**Exercise aim**
Only lines with the string "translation" matter here; gather them from the material below.

(Lines of data)
+ + +

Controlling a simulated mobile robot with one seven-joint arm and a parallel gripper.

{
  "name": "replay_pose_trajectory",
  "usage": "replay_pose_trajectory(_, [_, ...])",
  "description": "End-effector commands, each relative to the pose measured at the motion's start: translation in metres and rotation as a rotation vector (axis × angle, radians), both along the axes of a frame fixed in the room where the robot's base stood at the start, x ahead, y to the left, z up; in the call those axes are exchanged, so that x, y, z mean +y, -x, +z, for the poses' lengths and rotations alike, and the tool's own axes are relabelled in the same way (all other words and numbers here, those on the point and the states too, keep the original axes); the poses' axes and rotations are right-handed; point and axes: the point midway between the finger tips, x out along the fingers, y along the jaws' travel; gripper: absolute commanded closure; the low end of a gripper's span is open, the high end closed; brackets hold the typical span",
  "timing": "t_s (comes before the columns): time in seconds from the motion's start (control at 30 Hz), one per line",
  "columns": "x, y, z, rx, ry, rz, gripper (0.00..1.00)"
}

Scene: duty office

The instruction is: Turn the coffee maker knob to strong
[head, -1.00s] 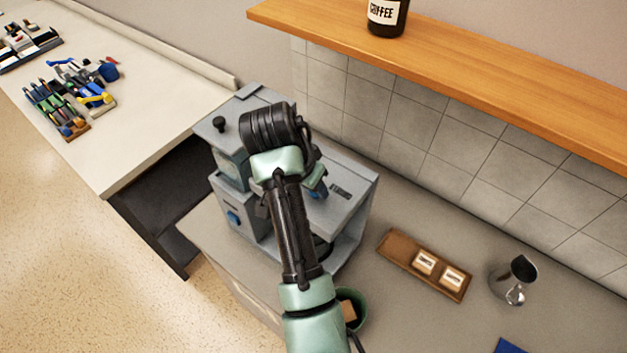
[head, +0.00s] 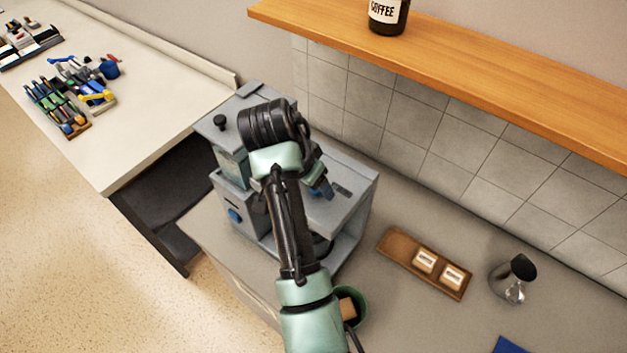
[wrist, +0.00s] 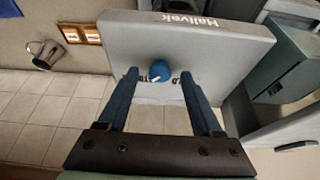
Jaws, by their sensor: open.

+ + +

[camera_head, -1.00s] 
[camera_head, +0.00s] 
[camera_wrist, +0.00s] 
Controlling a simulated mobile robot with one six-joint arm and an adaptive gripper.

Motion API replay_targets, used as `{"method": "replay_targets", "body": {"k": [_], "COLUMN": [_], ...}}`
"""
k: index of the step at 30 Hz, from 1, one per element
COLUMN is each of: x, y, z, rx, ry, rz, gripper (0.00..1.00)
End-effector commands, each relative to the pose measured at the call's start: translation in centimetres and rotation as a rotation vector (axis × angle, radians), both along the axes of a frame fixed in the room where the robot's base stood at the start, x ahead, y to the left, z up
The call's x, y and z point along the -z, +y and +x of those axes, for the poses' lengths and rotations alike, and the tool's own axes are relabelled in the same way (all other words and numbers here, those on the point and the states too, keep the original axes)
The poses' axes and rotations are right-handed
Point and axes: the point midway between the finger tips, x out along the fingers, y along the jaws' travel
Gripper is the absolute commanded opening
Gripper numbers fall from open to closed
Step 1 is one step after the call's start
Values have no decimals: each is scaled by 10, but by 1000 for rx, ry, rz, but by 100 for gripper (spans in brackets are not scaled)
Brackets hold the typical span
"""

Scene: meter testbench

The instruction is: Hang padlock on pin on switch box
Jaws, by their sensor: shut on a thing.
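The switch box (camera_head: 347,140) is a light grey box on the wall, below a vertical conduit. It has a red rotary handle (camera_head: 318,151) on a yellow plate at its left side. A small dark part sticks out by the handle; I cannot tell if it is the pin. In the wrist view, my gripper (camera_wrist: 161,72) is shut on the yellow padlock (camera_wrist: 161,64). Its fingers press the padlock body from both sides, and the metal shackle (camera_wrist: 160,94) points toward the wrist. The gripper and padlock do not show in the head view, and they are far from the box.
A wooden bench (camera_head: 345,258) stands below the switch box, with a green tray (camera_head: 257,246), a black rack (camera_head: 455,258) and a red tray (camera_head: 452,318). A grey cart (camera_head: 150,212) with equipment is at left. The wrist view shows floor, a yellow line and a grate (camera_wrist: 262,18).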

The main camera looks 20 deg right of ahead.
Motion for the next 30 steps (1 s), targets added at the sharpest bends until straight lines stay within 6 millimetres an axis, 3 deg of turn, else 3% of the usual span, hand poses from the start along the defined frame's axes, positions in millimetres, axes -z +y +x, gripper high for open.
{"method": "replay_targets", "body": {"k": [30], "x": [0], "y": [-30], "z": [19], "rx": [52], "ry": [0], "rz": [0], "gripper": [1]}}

+ + +

**Task response**
  "description": "End-effector commands, each relative to the pose measured at the motion's start: translation in metres and rotation as a rotation vector (axis × angle, radians), both along the axes of a frame fixed in the room where the robot's base stood at the start, x ahead, y to the left, z up; in the call those axes are exchanged, so that x, y, z mean +y, -x, +z, for the poses' lengths and rotations alike, and the tool's own axes are relabelled in the same way (all other words and numbers here, those on the point and the states too, keep the original axes); the poses' axes and rotations are right-handed; point and axes: the point midway between the finger tips, x out along the fingers, y along the jaws' travel; gripper: absolute commanded closure; the low end of a gripper's span is open, the high end closed; brackets hold the typical span",
End-effector commands, each relative to the pose measured at the call's start: translation in centimetres and rotation as a rotation vector (axis × angle, radians), both along the axes of a frame fixed in the room where the robot's base stood at the start, x ahead, y to the left, z up

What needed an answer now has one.